Tuesday, April 15

Things Are Getting Bitter and Bitter for Obama

The MOMs (master's of media) are having a field day with Barack Obama's statement about the "bitter" small town workers. The press freely echoes the campaigns of Hillary Clinton and John McCain who try to make political hay out of his statement which I quote below:

"You go into these small towns in Pennsylvania and, like a lot of small towns in the Midwest, the jobs have been gone now for 25 years and nothing's replaced them."

"And they fell through the Clinton administration, and the Bush administration, and each successive administration has said that somehow these communities are gonna regenerate and they have not," Obama reportedly continued. "It's not surprising then they get bitter, they cling to guns or religion or antipathy to people who aren't like them or anti-immigrant sentiment or anti-trade sentiment as a way to explain their frustrations."

“People don’t feel like they're being listened to," Obama said. "And so they pray and they count on each other and they count on their families. You know this in your own lives. And what we need is a government that is actually paying attention, a government that is actually fighting for working people day in and day out, making sure that we are trying to allow them to live out the American dream.”

We can argue about whether the words are politically correct or the degree to which they are true for every person living in a small town, but it is not possible to argue that there is a lot of truth to them. But are his words "elitist", as the Clinton and McCain campaign claims or simply observational? I would argue that in the context they were stated, they are observations. By definition, elitist means "The belief that certain persons or members of certain classes or groups deserve favored treatment by virtue of their perceived superiority, as in intellect, social status, or financial resources."--clearly he was not claiming superiority, so much as trying to explain differences.

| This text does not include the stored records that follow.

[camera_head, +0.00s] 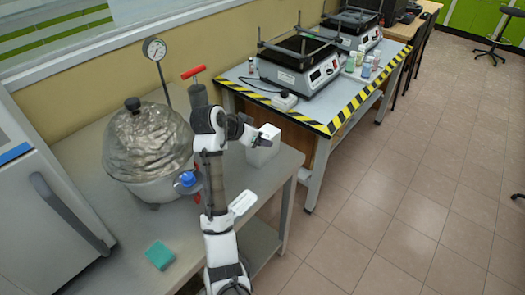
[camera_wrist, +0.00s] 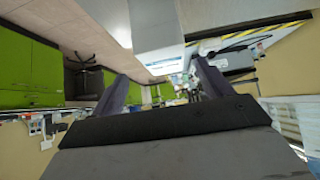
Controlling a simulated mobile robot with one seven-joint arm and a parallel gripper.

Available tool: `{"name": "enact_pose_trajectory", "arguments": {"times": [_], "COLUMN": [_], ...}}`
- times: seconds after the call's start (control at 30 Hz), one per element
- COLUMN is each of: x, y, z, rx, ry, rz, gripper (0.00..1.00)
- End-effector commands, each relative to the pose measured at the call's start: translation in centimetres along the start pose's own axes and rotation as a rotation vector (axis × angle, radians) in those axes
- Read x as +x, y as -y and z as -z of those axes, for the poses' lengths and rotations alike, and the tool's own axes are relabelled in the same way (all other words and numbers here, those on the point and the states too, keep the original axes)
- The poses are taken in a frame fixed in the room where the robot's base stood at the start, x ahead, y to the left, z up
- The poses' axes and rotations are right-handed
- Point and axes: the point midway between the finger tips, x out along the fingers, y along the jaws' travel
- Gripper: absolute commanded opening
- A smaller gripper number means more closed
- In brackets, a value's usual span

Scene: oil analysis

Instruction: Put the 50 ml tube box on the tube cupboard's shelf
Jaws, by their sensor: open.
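A white box (camera_head: 262,152), which looks like the tube box, stands at the right end of the grey bench. My gripper (camera_head: 258,138) is right beside it, at its upper left side in the head view. In the wrist view the pale box (camera_wrist: 157,28) with a blue-marked edge shows ahead, between the two dark fingers of my gripper (camera_wrist: 163,88). The fingers are apart and nothing is visibly held. I cannot tell from these views whether they touch the box. I cannot make out the tube cupboard or its shelf for certain.
A metal vessel with a black knob (camera_head: 148,140), a gauge (camera_head: 155,50) and a teal sponge (camera_head: 160,255) are on the bench. A striped-edge table (camera_head: 340,112) with shakers (camera_head: 300,65) and bottles stands behind.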

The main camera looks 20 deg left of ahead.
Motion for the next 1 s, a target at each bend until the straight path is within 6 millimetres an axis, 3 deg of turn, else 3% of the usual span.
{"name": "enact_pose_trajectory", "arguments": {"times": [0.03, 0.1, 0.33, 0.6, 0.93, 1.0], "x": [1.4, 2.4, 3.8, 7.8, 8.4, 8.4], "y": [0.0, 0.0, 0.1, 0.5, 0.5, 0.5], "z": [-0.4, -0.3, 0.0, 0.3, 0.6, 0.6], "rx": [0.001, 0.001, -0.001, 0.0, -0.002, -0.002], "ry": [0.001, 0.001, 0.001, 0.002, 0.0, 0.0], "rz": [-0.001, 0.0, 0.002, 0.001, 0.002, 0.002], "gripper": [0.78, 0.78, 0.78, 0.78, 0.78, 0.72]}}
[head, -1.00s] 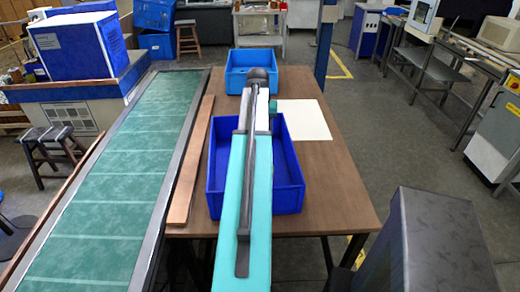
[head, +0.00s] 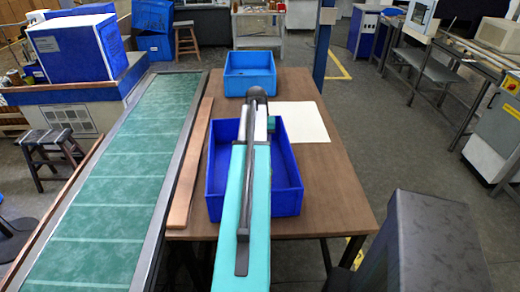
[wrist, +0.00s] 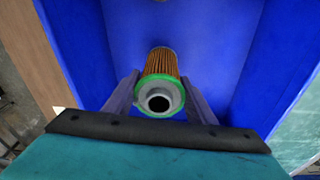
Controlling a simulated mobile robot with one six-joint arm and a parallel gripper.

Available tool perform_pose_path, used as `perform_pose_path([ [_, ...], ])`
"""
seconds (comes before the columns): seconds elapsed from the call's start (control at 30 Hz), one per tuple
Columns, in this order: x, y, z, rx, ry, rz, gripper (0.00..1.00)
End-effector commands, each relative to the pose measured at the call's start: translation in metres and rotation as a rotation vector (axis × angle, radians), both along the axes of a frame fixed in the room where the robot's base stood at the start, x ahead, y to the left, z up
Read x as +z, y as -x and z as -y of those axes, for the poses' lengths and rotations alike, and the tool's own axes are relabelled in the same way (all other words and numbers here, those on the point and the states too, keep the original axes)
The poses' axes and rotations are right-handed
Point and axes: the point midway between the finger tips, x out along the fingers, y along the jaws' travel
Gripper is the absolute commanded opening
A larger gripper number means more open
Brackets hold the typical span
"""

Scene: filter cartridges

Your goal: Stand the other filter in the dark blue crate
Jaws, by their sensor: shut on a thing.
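One filter (wrist: 160,68) with orange pleats, a green ring and a grey end with a dark hole shows in the wrist view. My gripper (wrist: 161,77) is shut on it, one finger on each side. The filter's holed end faces the wrist camera. The dark blue crate (wrist: 225,40) surrounds it in that view; whether the filter touches the crate floor cannot be told. In the head view the dark blue crate (head: 288,203) stands on the table, and my arm hides its middle, my gripper and the filter.
A lighter blue crate (head: 262,88) stands behind at the table's far end. A white sheet (head: 302,122) lies on the brown table (head: 335,190) to the right. A green conveyor (head: 115,190) and a wooden strip (head: 190,180) run along the left.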

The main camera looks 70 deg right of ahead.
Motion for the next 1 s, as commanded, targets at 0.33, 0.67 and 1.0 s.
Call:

As he later explained, he was describing the disappointment that people who have been let down by again and again by the government. Obama said, “the underlying truth of what I said remains, which is simply that people who have seen their way of life upended because of economic distress are frustrated and rightfully so.”

At the crux of all of this is the inability for some to admit that what John Edwards termed the "Two Americas" exists and Obama was reflecting this view. It is detestable to think that opponents would choose to apply a scorched earth policy to kneecap the only candidate that uses honest reflection to drive home his points. It is more detestable that the press is slipshod in reporting what is actually going on in the lives of people living in small town America.

It may be a bitter pill for some of us to swallow, but Obama is mostly right. The only thing he neglected to say is that media has a lot to say about what we absorb as true--Big Media, give us some truth.